Love in the Time of Instagram

Love in the age of Instagram or social media isn't worse or better than love in past years. It's different, and it comes with different risks and benefits.
This post was published on the now-closed HuffPost Contributor platform. Contributors control their own work and posted freely to our site. If you need to flag this entry as abusive, send us an email.

I know what several of my friends did this weekend despite being in a different city. I know what some of them ate for breakfast this morning. I know that some are all about that "#gymlife," and some are more about the "#studygrind."

And truthfully, for all the complaining about how irrelevant those posts are, I actually do enjoy them. I like seeing what my friends, relatives and favorite celebrities are up to today.

The "pics or it didn't happen" mentality is more pervasive than it's ever been. Why else are we documenting our lives in such detail through Instagram, Snapchat and Facebook?

The line between a digital life and a real one is tricky, and becoming increasingly blurred. Sometimes, the value of an experience is determined by how it will play out on social media, rather than the experience itself.

I know you've probably read a few dozen fear-mongering articles about millennials and how their obsession with social media is ruining society -- that's not what this is about.

There's nothing wrong with documenting your existence. Anyone who thinks this is a new phenomenon should open a history book.

Since the earliest days of Mesopotamia, people have been finding ways to make an imprint in the world. Like the Mesopotamians, and every civilization since, we are leaving our mark -- for better or worse. Leaving your mark means that you have a tangible, fairly permanent record of your life today.

Fortunately and unfortunately, that means that a lot of other people also have a tangible and fairly permanent record of your life. It means that the people who care about you can see and experience life events along with you, even when they're geographically distant.

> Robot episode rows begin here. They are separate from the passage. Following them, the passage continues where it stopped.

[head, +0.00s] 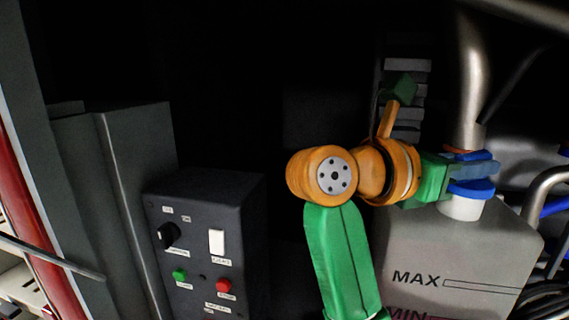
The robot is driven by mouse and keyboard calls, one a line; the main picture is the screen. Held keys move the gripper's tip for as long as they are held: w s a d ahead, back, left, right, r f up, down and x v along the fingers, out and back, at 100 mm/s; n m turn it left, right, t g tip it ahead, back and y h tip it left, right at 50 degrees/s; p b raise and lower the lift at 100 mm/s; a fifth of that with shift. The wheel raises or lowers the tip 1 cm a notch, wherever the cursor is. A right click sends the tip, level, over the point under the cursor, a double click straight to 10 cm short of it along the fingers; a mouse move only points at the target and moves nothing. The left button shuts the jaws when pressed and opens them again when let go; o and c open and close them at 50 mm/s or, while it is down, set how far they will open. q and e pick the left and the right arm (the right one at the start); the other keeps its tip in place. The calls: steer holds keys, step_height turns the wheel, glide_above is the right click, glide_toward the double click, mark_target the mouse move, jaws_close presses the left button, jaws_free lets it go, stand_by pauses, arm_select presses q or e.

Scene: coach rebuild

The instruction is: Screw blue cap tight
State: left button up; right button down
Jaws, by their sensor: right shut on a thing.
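The blue cap (471,188) sits on the white neck (461,208) of a grey tank (450,252) marked MAX and MIN, at the right of the head view. My right gripper (474,167) reaches in from the left of the tank and is shut on the blue cap. Its fingers cover part of the cap's top, so the thread and the fit on the neck are hidden. My left gripper is not in view.
A dark control box (205,240) with a knob, a switch, and green and red buttons stands at the lower left. A metal pipe (468,85) runs down behind the cap. Hoses (550,205) crowd the right edge.

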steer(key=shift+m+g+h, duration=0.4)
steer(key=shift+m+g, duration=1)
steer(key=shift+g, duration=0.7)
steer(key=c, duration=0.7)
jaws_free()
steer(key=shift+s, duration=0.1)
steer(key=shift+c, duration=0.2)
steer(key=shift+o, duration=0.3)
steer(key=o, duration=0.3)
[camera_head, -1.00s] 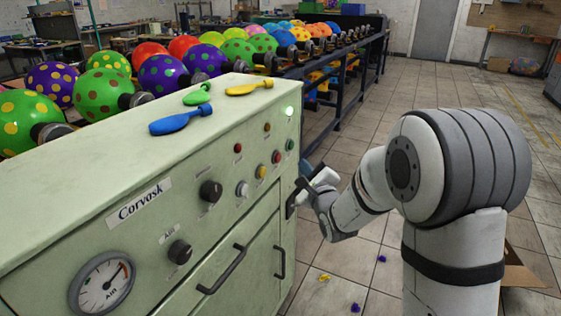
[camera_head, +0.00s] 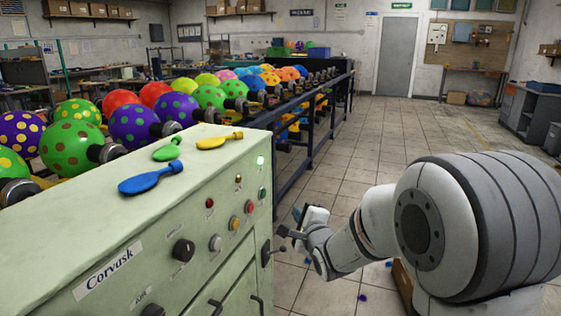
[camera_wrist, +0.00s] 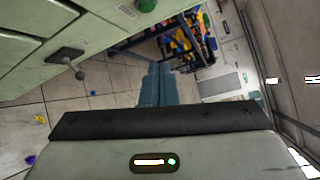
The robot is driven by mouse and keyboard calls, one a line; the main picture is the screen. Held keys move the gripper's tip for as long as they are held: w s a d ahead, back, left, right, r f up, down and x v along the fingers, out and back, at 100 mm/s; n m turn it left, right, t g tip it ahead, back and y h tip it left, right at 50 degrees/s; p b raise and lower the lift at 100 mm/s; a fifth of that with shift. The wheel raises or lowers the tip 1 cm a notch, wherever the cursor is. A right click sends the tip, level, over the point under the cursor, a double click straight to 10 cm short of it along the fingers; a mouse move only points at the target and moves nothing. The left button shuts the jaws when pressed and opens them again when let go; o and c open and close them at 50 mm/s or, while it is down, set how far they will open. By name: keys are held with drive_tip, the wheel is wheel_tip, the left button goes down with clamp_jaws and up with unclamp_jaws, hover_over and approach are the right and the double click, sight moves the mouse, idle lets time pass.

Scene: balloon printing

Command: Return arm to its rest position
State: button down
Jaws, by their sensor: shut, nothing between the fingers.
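My arm reaches in from the lower right in the head view, to the right of the pale green Corvask machine (camera_head: 110,225). My gripper (camera_head: 284,232) is beside the machine's right end, close to a dark lever (camera_head: 267,252) there; I cannot tell from this view whether they touch. In the wrist view the two blue-grey fingers of my gripper (camera_wrist: 158,80) lie together, shut and empty. There the lever (camera_wrist: 74,63) with its round knob is up and left, apart from the fingers.
Blue (camera_head: 150,180), green and yellow balloons lie flat on the machine's top. A rack (camera_head: 310,130) of inflated dotted balloons runs behind it. Open tiled floor (camera_head: 420,130) lies beyond my arm. An open cardboard box (camera_head: 403,285) is partly hidden by my arm.

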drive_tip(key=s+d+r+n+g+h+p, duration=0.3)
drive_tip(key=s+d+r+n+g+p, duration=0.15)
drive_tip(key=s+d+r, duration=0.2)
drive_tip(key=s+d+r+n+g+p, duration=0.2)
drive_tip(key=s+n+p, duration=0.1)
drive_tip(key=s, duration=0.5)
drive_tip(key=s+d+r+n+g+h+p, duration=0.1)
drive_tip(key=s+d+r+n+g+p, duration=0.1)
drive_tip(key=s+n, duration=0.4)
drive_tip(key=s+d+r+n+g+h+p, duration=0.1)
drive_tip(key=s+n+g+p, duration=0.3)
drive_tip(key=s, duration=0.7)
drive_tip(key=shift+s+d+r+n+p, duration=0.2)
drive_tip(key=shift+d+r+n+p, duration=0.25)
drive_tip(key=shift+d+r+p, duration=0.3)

But, it also means that your very conservative aunt can comment on the photo of you in a bikini with a bible quote about modesty.

It means that special someone you're in a relationship with can show their appreciation for you by posting a picture of the two of you, or sending you a Snapchat that says "Miss you!" But, that tangible and fairly permanent record can also work against you, if your scorned ex-lover feels vengeful.

Suddenly, your record can include something that was private and intimate, that you didn't choose to share.

Take the recent instance of an SDSU student who posted nude photos of his ex-girlfriend on Instagram without her permission. Or the San Diego man who was recently found guilty of operating a revenge porn site, and then charging the victims hundreds of dollars to remove the photos.

Some commenters on the first story remarked that anyone who shares nude photos is an idiot and gets what they deserve. That's victim-blaming and it's untrue.

The person who shares the photos with a significant other isn't an idiot; he or she was likely in a relationship where they trusted the other party. But things change, and people change. Without getting too dramatic, sometimes people betray your trust in an irrevocable way.

Does that mean you should never trust again?

Of course not.

Just because people get in car crashes or drown in the ocean doesn't mean you'll stop driving or swimming altogether (I hope). If sending provocative pictures is your thing, then I admire your confidence and encourage you to keep doing you. But like with everything, there are possible negative consequences to be aware of. Besides being aware of the consequences, it's also helpful to be aware of the resources.

Should you find yourself in the situation where someone has shared private photos without your consent, you can take action. Here is information on what constitutes a "revenge porn" crime in different states. You should preserve the image by screenshotting or making a PDF of the image so it can be used for evidence. You should find a lawyer willing to take your case (some do pro bono work) and file a police report. And you should also write a letter to the person who posted the photo, which your lawyer may be able to help you with. It should request a settlement that has the person take down the content and never post it anywhere again. It should also give you copyright to the photo, so that the owners of any website would have to take it down.

Love in the age of Instagram or social media isn't worse or better than love in past years. It's different, and it comes with different risks and benefits. Just because our grandparents didn't have to worry about photos being posted online doesn't mean they didn't have their own generational and relationship struggles.

Despite all the worry that social media is damaging our real life relationships -- it's making them stronger in many other ways.